SUCCESS at Toyota AFL Dream Team isn’t just about knowledge. It isn’t solely about research or dedication either. If this were true, then half of my league would get 2300 every week, subject only to luck or poor fortune.

There simply isn’t anything else we can do on the knowledge and dedication fronts. We watch the games, we check the stats and we read the forums. We write programs, we crunch numbers, and we buy the Prospectus. We even call up people we know who are players or officials or best mates with an assistant coach’s girlfriend’s uncle’s caterer just to see how Joel Corey’s heel spur is coming along.

What separates a good team from a bad team isn’t always effort, it’s emotion – namely, how well you can keep yours in check.   

Buy now, pay later

In some ways, the entire Dream Team competition is an exercise in delayed gratification – that important psychological lesson most of us learn when we are four years old but many struggle with into their 30s. You want something now but you know you should wait – because if you do, it will be better later. 

Take Steve Johnson, for example. You know that he’s near the top of his price cycle. You know that it’s 90 per cent likely you’ll be able to pick him up more cheaply later. You know that $442,300 is too much to pay and that Alan Didak still has a 46 in his system and will bottom out nicely the following week.

You know all of this but you want Steve Johnson NOW. You want to pick him up, put a little ‘C’ next to his name and smash the living hell out of Edmundo, that annoying twerp you’re playing in league. You want him to sit down at his screen, scroll down the team lists after lockout and then have a mild heart attack when he realises what’s happened:

"Where the hell did Steve Johnson come from? I – am – TOAST!"

It’s this sort of short-term, emotion-charged stupidity that explains how Stevie J came to captain the Mayors last week and rack up the monstrous tally of 61.

The dark side

In Star Wars terminology, being good at this game is like being on the good side of the force. You need to remain calm and follow logic, not emotion.

I reckon Yoda would have made a great Dream Teamer. He’s wise, he’s calm, he’s knowledgeable, and he doesn’t allow emotions to cloud his judgement. The surest way to screw up your Dream Team is to give in to the dark side – fear, anger, hatred.

When you trade to destroy people – when you bring in players because you’re afraid of losing or hate your opposition, you are lost.

That’s why the Mayors wear black, carry red sabres and fell out of the top 1000 last week. 

This week’s question

This week, I want you to answer this question “I knew I’d thrown logic out the window when…” and send it to dreamteam@afl.com.au, making sure to put ‘Hindy’ in the subject line.
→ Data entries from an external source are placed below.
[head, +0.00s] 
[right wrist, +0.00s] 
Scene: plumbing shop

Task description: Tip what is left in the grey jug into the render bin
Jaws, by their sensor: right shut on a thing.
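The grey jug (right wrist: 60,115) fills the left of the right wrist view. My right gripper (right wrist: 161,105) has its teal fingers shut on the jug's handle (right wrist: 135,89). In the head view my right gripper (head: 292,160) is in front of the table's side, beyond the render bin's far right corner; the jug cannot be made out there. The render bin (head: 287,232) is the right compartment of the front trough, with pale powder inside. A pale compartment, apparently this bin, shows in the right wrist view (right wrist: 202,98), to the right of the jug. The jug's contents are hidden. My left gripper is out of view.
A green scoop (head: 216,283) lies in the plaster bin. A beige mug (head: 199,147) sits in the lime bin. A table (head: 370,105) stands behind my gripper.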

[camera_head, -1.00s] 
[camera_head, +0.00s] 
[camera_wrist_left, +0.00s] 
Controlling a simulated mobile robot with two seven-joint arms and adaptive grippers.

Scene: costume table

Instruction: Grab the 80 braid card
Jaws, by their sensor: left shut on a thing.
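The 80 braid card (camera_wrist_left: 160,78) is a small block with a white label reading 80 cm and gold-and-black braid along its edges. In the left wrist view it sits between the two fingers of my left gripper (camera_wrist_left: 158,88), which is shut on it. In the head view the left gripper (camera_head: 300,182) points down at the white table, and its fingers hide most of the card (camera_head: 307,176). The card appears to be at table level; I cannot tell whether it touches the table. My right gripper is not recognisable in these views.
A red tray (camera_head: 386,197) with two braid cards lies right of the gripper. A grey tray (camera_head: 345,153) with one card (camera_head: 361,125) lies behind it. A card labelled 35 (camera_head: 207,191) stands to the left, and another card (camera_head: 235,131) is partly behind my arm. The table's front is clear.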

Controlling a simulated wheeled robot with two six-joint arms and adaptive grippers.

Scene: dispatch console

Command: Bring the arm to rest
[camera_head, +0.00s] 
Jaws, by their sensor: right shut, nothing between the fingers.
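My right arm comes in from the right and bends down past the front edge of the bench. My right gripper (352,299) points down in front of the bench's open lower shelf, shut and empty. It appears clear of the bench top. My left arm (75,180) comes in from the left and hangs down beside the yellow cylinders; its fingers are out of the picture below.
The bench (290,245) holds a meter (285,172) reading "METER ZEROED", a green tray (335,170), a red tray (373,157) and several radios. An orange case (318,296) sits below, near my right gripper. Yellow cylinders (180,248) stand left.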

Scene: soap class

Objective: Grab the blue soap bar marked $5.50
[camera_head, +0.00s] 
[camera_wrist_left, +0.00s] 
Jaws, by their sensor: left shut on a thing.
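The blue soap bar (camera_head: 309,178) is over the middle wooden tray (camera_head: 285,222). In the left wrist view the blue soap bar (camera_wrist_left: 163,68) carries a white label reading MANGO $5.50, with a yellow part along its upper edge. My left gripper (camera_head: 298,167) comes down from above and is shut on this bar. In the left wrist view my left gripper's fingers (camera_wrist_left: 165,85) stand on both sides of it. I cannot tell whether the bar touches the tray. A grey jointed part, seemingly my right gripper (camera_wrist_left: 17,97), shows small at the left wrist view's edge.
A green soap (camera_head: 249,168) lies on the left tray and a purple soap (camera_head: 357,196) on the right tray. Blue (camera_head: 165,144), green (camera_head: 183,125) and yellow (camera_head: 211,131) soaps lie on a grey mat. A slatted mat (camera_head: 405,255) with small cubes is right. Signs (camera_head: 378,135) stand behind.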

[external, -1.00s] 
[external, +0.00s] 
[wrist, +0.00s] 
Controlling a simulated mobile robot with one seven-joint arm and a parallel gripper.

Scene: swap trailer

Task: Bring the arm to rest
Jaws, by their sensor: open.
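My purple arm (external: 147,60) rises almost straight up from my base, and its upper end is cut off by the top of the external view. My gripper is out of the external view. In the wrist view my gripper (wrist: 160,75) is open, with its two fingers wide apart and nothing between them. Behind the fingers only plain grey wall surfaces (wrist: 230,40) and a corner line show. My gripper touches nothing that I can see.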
I’ll run the best answers in next week’s column.

There was a big response to last week’s request to send in your favourite team names. Thanks to all those people who sent them in and it was a pleasure reading them.

Damon Melville went with “Fat Man’s Cleavage”.

Heidi Champa
goes by the name “Ranga Management” (and added in her email - “I'm a red-head myself, so don't judge me!”)

But my favourite name was submitted by Siraaj Alexander who heads a team called “Multiple Scoregasms.” Nice one.